• **The task**
Transcribe the full listing below exactly.

• **Material provided**
— Start —

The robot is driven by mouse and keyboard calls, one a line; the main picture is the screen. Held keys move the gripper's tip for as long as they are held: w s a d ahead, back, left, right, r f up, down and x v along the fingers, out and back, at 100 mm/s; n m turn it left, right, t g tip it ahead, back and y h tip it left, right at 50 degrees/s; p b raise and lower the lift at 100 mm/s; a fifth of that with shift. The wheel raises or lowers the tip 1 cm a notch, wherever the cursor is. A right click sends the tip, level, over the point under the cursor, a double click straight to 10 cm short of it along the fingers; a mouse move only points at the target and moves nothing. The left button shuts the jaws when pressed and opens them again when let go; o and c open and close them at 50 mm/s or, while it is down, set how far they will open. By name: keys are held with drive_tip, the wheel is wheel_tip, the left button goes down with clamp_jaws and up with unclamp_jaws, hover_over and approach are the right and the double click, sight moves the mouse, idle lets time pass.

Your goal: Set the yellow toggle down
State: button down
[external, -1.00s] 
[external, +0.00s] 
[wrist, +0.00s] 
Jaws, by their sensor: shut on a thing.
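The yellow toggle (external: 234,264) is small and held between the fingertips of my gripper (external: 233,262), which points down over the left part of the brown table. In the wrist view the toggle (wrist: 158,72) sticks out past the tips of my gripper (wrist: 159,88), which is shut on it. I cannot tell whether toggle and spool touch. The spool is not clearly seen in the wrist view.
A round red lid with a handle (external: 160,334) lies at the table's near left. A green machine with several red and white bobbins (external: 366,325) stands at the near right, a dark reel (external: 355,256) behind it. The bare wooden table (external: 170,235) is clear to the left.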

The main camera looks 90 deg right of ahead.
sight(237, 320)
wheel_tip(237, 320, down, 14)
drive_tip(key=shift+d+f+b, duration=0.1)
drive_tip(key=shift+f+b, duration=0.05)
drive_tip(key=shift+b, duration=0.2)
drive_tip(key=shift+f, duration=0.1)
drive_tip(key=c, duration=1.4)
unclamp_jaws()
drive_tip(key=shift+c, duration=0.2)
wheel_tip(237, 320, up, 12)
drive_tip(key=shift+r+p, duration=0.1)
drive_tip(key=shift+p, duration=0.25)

— End —

• **The result**
The robot is driven by mouse and keyboard calls, one a line; the main picture is the screen. Held keys move the gripper's tip for as long as they are held: w s a d ahead, back, left, right, r f up, down and x v along the fingers, out and back, at 100 mm/s; n m turn it left, right, t g tip it ahead, back and y h tip it left, right at 50 degrees/s; p b raise and lower the lift at 100 mm/s; a fifth of that with shift. The wheel raises or lowers the tip 1 cm a notch, wherever the cursor is. A right click sends the tip, level, over the point under the cursor, a double click straight to 10 cm short of it along the fingers; a mouse move only points at the target and moves nothing. The left button shuts the jaws when pressed and opens them again when let go; o and c open and close them at 50 mm/s or, while it is down, set how far they will open. By name: keys are held with drive_tip, the wheel is wheel_tip, the left button goes down with clamp_jaws and up with unclamp_jaws, hover_over and approach are the right and the double click, sight moves the mouse, idle lets time pass.

Your goal: Set the yellow toggle down
State: button down
[external, -1.00s] 
[external, +0.00s] 
[wrist, +0.00s] 
Jaws, by their sensor: shut on a thing.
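The yellow toggle (external: 234,264) is small and held between the fingertips of my gripper (external: 233,262), which points down over the left part of the brown table. In the wrist view the toggle (wrist: 158,72) sticks out past the tips of my gripper (wrist: 159,88), which is shut on it. I cannot tell whether toggle and spool touch. The spool is not clearly seen in the wrist view.
A round red lid with a handle (external: 160,334) lies at the table's near left. A green machine with several red and white bobbins (external: 366,325) stands at the near right, a dark reel (external: 355,256) behind it. The bare wooden table (external: 170,235) is clear to the left.

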The main camera looks 90 deg right of ahead.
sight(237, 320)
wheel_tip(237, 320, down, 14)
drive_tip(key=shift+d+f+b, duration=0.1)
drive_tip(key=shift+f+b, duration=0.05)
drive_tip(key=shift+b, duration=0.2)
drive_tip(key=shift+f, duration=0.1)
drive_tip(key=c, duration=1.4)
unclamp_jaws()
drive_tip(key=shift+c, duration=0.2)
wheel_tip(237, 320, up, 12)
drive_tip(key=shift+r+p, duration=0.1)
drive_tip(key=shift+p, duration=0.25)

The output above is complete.